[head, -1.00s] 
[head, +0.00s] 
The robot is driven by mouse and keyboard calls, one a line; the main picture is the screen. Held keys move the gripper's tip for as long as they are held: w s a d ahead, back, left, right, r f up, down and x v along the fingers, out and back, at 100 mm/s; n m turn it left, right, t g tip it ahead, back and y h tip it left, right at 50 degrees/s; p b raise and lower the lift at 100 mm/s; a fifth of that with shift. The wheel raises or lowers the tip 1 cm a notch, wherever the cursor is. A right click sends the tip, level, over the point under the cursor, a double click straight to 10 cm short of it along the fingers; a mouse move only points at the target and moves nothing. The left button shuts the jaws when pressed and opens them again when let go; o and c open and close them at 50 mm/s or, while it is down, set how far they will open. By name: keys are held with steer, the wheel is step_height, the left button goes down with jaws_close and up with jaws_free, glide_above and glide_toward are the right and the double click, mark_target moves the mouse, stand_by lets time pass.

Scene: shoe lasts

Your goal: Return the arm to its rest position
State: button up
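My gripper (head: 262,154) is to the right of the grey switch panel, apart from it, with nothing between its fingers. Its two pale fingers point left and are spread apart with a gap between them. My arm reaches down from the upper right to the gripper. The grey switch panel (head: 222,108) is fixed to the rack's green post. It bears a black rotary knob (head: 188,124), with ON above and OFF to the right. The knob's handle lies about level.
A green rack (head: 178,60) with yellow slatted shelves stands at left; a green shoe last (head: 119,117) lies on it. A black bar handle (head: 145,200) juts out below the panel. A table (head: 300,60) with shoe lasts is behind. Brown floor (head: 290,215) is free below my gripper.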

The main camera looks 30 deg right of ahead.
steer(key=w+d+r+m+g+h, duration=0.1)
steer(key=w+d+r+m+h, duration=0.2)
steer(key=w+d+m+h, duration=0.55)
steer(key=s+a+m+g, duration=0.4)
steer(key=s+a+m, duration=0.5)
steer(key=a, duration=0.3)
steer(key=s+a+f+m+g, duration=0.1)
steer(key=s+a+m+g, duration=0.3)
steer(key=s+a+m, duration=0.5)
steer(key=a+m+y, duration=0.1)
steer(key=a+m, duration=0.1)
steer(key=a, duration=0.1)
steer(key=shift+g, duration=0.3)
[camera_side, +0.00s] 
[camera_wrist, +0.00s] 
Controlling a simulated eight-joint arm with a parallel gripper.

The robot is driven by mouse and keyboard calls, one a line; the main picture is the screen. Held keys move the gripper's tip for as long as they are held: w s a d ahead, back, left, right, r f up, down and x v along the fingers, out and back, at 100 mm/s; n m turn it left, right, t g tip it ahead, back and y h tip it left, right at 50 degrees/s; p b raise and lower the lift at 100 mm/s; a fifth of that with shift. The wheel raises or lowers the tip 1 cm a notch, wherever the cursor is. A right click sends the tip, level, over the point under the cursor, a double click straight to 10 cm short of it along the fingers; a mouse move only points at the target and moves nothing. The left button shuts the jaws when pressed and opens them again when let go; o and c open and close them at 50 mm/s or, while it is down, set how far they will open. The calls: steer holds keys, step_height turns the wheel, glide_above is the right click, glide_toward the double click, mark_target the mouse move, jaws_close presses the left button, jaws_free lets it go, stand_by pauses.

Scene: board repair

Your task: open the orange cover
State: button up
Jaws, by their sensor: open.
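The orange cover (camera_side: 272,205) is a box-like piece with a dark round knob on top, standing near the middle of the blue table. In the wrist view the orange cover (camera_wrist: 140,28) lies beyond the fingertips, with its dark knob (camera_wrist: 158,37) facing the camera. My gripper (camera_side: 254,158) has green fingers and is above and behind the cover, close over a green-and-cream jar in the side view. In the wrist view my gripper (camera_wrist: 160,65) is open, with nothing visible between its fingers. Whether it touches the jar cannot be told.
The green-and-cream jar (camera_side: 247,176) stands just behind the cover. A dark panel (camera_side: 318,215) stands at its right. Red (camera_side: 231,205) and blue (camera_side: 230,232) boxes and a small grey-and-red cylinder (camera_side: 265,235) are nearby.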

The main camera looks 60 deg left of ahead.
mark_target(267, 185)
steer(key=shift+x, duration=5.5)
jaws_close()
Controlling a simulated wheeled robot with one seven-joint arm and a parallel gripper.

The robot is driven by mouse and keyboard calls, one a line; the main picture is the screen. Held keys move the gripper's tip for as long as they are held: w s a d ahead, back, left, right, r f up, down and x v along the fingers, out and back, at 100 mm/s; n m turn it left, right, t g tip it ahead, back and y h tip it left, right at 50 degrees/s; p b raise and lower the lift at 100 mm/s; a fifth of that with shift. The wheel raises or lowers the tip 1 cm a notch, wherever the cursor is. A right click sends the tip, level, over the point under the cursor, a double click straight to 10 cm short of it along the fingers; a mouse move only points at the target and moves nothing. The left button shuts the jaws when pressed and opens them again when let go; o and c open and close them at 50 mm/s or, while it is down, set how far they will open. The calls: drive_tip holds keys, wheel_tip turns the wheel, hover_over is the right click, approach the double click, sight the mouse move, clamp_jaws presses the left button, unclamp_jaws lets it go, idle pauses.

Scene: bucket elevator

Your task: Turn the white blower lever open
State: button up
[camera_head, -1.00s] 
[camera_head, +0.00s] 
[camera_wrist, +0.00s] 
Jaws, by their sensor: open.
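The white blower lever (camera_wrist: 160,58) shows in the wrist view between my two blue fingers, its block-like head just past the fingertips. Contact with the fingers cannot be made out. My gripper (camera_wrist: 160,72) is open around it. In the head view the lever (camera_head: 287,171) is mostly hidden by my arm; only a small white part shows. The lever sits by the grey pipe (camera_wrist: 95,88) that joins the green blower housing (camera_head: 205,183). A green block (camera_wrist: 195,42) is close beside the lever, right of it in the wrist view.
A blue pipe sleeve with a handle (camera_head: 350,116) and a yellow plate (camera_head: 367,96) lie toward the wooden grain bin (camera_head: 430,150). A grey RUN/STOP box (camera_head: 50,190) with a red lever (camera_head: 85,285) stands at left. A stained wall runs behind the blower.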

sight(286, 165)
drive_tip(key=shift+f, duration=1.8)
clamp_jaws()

____

* [Stated exercise]
List all lines holding the string "joint".

* [Right answer]
Controlling a simulated eight-joint arm with a parallel gripper.
Controlling a simulated wheeled robot with one seven-joint arm and a parallel gripper.

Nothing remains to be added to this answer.